The Annual Spring Sale and Auction of the Gordonville Fire Company and Ambulance Association, held the second Saturday of March, is the largest event of its kind on the East Coast. A tradition since 1969, it draws about 12,000 people (about 4,500 registered bidders) to bid on farm machinery, horses, quilts, carriages, old stuff, and antiques. When not actively buying, people socialize, tourists observe, and some Old Order Amish and Old Order Mennonite youth play cornerball, a traditional and "acrobatic" game played with a small hard ball on a field of manure, mud, and straw. Though similar mud sale auctions abound in Lancaster County in the spring, none has as many people attending. Proceeds of the sale assist the upkeep of fire equipment.

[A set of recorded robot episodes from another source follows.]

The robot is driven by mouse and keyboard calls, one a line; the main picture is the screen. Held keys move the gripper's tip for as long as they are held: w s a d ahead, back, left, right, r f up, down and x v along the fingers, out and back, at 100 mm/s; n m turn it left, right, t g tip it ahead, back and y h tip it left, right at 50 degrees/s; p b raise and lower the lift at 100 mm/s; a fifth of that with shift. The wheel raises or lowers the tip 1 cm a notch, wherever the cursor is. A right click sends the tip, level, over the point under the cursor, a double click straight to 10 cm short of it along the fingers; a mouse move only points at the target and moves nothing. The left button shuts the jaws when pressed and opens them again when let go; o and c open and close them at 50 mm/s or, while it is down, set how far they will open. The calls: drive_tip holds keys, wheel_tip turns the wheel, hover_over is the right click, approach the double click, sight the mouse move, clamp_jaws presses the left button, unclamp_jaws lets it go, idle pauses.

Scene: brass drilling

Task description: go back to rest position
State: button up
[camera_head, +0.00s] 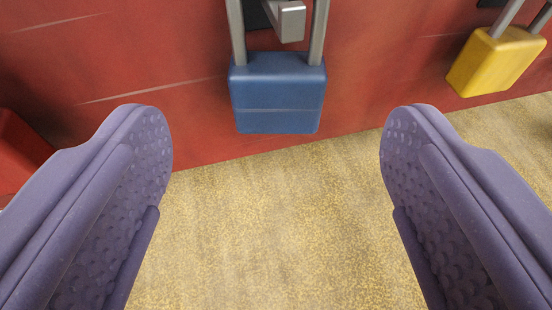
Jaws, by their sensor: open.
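My gripper (276,140) is open and empty. Its two purple, dimpled fingers stand wide apart at the left and right of the view. A blue padlock (278,95) shows beyond the fingertips, at the top middle, between them in the picture. It hangs by its grey shackle in front of a red surface, and no finger appears to touch it. The top of its shackle is cut off by the frame. The rest of my arm is not in view.
A yellow padlock (497,60) hangs tilted at the upper right. A grey metal bar (290,22) juts out within the blue padlock's shackle. The scratched red wall (130,60) fills the top. Below it, the speckled yellowish surface (270,230) is clear between the fingers.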

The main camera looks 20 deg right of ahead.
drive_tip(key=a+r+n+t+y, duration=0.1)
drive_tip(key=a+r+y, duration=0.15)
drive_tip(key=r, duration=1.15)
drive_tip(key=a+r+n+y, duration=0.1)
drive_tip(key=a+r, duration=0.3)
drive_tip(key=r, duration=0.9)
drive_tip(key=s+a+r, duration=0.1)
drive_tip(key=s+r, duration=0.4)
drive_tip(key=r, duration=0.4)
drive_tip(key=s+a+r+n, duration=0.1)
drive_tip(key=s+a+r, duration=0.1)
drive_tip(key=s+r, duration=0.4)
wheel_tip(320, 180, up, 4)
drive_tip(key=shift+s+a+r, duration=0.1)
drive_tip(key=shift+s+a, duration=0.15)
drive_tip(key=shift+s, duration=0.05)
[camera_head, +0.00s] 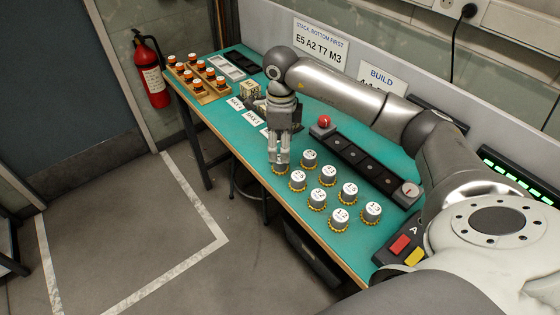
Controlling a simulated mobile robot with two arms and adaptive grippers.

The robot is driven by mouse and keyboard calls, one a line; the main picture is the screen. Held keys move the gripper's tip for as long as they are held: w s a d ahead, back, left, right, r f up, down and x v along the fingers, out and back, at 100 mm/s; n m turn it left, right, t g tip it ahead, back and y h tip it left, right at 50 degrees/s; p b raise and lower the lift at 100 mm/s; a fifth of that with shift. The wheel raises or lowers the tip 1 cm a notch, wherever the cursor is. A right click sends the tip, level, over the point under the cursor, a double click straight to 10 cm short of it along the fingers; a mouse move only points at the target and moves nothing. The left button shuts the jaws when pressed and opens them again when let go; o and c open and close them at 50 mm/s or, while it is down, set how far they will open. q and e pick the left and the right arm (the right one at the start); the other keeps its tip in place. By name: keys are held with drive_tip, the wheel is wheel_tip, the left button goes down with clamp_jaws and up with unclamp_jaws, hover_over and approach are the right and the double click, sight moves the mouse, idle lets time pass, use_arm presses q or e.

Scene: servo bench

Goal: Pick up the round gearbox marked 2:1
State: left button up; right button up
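Several round gearboxes with white-topped grey bodies and yellow toothed bases stand upright on the green bench. One gearbox (279,170) is at the far left of the group, directly under my right gripper (280,159), which mostly hides it. The fingers point down at its top; whether they touch it or grip it is unclear. Other gearboxes are nearby: one behind (309,158), one at the left front (297,180), one in the middle (328,175) and one at the right (372,212). Their printed ratios are too small to read surely, so the 2:1 one cannot be singled out. My left gripper is out of view.
A dark row of slots (365,162) with a red button (324,121) lies behind the gearboxes. A box with red and yellow buttons (400,246) is at the right. Wooden racks (205,92) and white cards (252,118) are at the far left.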

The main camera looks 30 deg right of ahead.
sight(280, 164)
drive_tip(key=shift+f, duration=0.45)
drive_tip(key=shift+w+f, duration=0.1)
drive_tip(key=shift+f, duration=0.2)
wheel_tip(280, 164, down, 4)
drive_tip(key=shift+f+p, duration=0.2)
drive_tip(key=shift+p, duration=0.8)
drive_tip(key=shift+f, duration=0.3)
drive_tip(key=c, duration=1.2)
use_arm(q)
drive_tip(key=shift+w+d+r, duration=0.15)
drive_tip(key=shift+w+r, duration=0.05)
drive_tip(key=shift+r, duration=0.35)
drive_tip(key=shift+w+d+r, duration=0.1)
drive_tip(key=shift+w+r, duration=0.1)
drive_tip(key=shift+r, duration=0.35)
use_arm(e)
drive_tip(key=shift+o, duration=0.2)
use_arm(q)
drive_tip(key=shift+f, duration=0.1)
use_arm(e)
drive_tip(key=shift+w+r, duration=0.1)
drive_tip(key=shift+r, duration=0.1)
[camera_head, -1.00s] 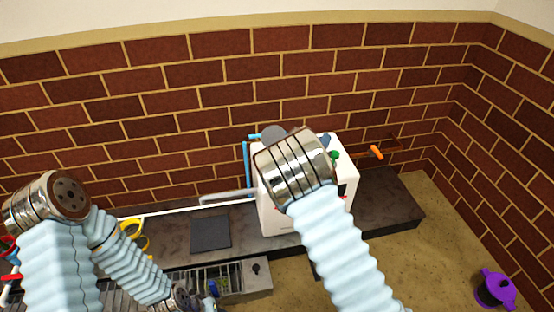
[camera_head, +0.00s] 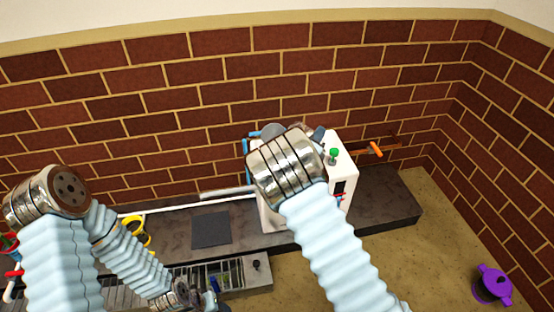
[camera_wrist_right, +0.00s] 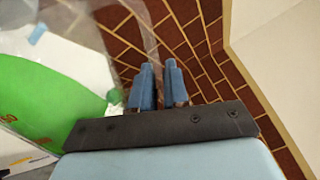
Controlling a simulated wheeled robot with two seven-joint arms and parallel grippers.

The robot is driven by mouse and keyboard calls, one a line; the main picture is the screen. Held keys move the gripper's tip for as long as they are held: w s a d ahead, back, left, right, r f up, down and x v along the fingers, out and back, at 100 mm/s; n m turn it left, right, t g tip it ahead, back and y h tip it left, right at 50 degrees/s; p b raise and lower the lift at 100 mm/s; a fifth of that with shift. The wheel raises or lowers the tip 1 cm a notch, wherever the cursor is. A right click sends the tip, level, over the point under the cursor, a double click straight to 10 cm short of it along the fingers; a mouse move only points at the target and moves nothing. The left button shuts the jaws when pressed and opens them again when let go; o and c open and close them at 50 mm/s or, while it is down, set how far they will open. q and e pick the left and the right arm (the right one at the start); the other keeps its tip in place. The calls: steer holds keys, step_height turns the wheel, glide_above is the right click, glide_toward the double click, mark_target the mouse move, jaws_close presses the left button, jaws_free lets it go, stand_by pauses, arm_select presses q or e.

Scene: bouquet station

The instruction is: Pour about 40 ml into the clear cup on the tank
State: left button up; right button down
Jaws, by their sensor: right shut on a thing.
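The white tank (camera_head: 347,170) stands on the dark counter against the brick wall, partly behind my right arm. My right gripper (camera_head: 319,133) is over the tank's top, mostly hidden by its own wrist in the head view. In the right wrist view its blue fingers (camera_wrist_right: 158,86) are close together, shut on a thing I cannot make out clearly. A see-through sheet or wall (camera_wrist_right: 120,30) and a large green patch (camera_wrist_right: 45,90) with red figures lie left of the fingers. I cannot tell the clear cup apart. My left gripper (camera_head: 214,291) is low at the bottom edge, its jaws unclear.
A small green thing (camera_head: 334,153) shows at the tank's top. An orange handle (camera_head: 375,149) is by the wall to the right. A dark square pad (camera_head: 211,230), a yellow-handled thing (camera_head: 137,232) and a slatted tray (camera_head: 258,273) lie left. A purple can (camera_head: 494,285) stands right.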

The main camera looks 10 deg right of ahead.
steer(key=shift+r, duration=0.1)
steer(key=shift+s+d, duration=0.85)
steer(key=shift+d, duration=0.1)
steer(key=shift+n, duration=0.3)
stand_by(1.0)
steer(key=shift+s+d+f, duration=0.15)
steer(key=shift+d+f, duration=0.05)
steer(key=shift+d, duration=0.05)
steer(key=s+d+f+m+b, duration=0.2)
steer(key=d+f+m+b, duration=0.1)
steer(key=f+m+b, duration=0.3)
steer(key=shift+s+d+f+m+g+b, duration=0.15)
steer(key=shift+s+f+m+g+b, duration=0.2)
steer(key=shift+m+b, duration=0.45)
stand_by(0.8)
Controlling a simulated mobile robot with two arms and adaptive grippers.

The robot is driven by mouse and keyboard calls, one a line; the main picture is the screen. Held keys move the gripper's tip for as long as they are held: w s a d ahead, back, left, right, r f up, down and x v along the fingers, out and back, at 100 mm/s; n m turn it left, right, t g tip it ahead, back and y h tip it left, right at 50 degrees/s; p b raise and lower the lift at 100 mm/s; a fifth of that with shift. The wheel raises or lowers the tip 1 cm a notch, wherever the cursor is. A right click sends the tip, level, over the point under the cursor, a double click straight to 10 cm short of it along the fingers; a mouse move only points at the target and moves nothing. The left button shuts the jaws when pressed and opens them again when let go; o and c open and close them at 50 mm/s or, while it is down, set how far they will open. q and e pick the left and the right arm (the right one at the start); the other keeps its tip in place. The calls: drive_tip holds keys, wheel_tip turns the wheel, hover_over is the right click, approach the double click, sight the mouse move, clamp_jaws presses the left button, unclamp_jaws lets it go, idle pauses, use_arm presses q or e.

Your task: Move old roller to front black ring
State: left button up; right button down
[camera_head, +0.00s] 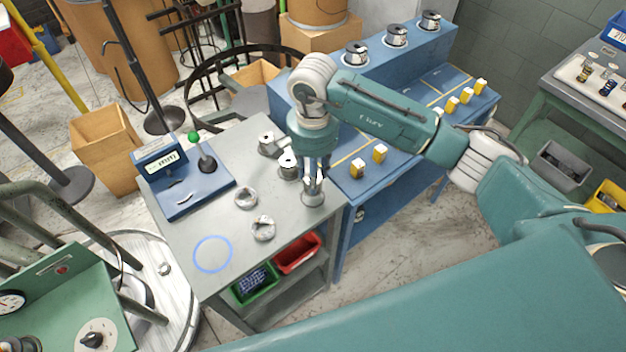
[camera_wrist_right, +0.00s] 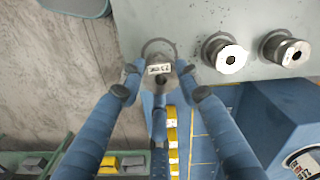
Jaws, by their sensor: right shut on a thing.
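The old roller (camera_head: 312,197), a small metal cylinder, is in my right gripper (camera_head: 314,182) at the right edge of the grey table (camera_head: 188,236). In the right wrist view the fingers of my right gripper (camera_wrist_right: 160,84) are closed around the roller (camera_wrist_right: 160,69), which carries a white label. A dark ring (camera_wrist_right: 158,41) on the table surrounds the roller's far side in that view; the fingers hide the near side. I cannot tell whether the roller touches the table. My left gripper is not in view.
Two other metal rollers (camera_head: 288,166) (camera_head: 267,144) stand behind the held one. A blue device with a green-knobbed lever (camera_head: 206,160) stands at left. Red and green bins sit below.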

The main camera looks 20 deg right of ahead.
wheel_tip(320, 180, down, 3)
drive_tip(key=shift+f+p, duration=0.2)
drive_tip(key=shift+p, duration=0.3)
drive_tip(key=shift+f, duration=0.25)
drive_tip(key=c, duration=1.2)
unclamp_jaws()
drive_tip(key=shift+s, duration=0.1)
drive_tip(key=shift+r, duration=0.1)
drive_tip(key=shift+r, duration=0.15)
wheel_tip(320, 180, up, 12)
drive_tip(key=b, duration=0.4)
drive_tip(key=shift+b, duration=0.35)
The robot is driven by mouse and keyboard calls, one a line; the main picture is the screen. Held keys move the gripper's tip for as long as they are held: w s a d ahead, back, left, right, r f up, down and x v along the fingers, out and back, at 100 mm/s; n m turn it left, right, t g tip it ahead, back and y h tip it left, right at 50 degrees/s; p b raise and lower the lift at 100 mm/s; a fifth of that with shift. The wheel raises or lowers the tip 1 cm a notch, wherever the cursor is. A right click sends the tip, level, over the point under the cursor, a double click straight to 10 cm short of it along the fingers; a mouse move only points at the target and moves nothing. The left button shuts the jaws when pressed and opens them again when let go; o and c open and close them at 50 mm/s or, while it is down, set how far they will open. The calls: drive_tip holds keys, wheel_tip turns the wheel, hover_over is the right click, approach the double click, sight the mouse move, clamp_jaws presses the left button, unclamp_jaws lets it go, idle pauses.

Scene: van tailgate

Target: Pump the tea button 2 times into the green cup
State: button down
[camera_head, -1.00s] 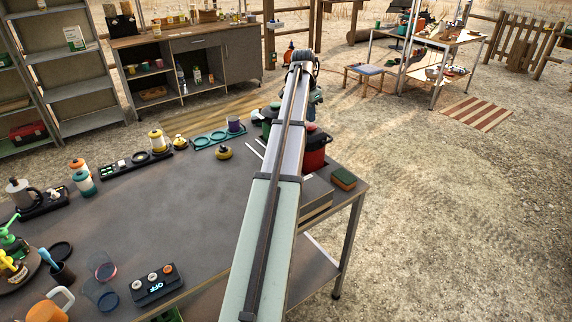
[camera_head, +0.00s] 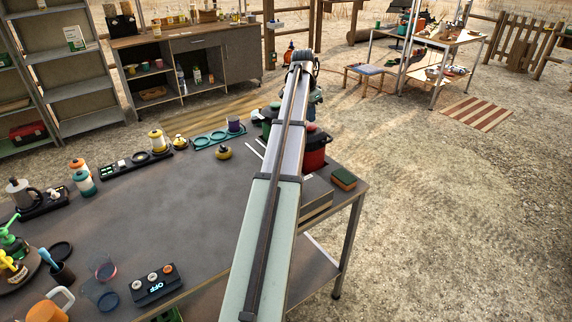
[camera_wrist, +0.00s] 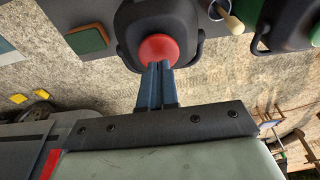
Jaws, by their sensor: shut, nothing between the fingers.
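In the wrist view my gripper (camera_wrist: 157,80) has its blue fingers shut and empty, with the tips at the edge of a round red button (camera_wrist: 158,49). I cannot tell whether they touch it. The button sits on the dark lid of a pump pot (camera_wrist: 133,22). In the head view a red pot (camera_head: 316,152) with a dark top stands at the table's far right, partly behind my arm, which hides the gripper. A green pot (camera_head: 268,121) stands left of it. I cannot make out which pot holds tea. I cannot identify a green cup near the pots.
A green and orange sponge (camera_head: 343,178) lies right of the red pot and shows in the wrist view (camera_wrist: 88,40). A second dark pot (camera_wrist: 290,22) stands close to the right there. A purple cup (camera_head: 234,125) stands on a teal holder (camera_head: 207,139). The table's middle is clear.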

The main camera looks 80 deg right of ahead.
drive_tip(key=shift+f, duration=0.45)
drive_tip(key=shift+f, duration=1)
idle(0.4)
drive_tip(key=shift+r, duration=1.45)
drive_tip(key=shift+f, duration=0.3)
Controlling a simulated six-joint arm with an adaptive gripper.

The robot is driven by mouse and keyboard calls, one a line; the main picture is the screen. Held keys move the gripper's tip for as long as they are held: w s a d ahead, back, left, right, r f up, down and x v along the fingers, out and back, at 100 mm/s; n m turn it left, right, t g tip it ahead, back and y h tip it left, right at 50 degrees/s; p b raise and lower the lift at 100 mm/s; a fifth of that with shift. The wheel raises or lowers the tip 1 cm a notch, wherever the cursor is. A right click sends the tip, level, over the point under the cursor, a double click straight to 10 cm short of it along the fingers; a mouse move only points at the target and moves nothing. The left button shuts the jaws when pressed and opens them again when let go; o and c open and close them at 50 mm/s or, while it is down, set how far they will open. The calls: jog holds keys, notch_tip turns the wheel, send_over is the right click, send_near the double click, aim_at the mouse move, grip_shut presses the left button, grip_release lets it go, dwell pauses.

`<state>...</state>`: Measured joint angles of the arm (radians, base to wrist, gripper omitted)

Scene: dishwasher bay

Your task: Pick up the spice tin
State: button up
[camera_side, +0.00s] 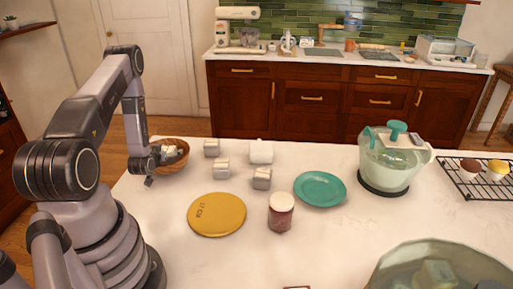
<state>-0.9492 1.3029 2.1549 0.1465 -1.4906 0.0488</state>
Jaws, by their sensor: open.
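Three small pale grey, box-like containers stand on the white counter: one at the back (211,148), one in the middle (222,169) and one at the front right (262,178). A dark red jar with a whitish lid (281,212) stands upright nearer the camera. I cannot tell for sure which of these is the spice tin. My gripper (157,168) is open at the counter's left side, beside and partly in front of a wooden bowl (177,163). It is left of the small containers and apart from them. Its fingertips are small and partly hidden.
A yellow round plate or lid (216,214) and a teal plate (320,188) lie flat on the counter. A teal-lidded glass appliance (392,160), a wire rack (478,180) and a large glass bowl (400,265) stand right.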

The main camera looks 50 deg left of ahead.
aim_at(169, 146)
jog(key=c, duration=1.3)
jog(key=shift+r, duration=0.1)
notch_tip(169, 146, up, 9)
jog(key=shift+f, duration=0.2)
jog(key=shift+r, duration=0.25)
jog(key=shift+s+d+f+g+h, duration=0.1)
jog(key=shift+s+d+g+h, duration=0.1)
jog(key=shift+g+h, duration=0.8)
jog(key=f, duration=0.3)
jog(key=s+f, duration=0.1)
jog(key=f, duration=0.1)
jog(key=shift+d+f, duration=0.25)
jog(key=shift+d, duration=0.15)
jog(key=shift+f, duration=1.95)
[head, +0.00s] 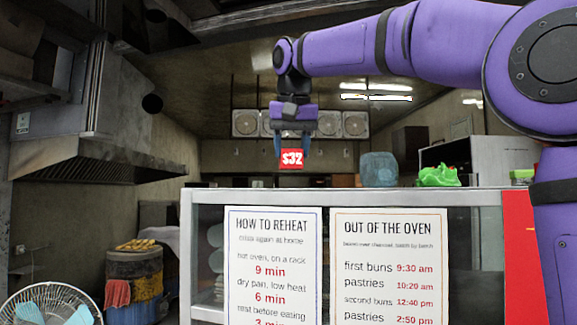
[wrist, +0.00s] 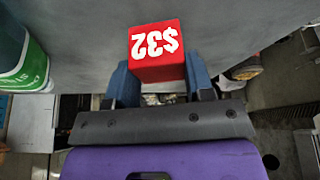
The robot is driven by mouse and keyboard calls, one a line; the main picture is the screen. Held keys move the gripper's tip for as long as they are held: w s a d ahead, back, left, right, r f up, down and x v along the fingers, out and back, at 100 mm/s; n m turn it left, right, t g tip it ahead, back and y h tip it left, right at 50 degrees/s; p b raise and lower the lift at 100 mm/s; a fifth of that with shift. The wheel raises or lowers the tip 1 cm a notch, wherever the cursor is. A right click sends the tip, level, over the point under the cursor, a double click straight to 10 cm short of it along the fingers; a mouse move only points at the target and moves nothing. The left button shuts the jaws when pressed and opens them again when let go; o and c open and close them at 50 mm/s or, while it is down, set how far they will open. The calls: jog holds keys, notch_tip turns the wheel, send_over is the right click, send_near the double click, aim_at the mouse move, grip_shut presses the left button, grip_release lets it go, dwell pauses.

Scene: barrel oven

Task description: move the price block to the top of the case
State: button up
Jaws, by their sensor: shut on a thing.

On 13 March 1993 the fire company auction was abruptly closed at 10:00 am by state police, who announced that an unseasonable snowfall would eventually block the roads, stranding people in town. Most people were gone by 11:00 am. At noon the last people to attempt to leave, a family which actively volunteered with the fire company, ambulance, and the spring sale, discovered that the roads were actually impassable. The family was compelled to spend the night with friends in town. In the next 24 hours only 24 inches (610 mm) of snow fell, but 50 to 60 mile per hour winds limited visibility and caused drifting snow to block the roads. During the blizzard the fire company's ambulance crew handled several emergencies, taking people by snowmobile to Bird-in-Hand where, due to nearly continuous plowing, it was still possible to travel to Lancaster city by highway. Sunday morning discovered very little activity. Roads were blocked by frozen four and five feet high snow drifts until the early afternoon. The auction field contained farm machinery and over a hundred carriages buried under snow. It was at least a week before things were normal. Some called it the snowfall of the century, but just three years later on 8 January 1996 a two-foot snowfall led to all roadways in 47 Pennsylvania counties being closed by the governor's order. Perhaps the fact that the 1993 snowstorm occurred in March made it seem worse than it actually was.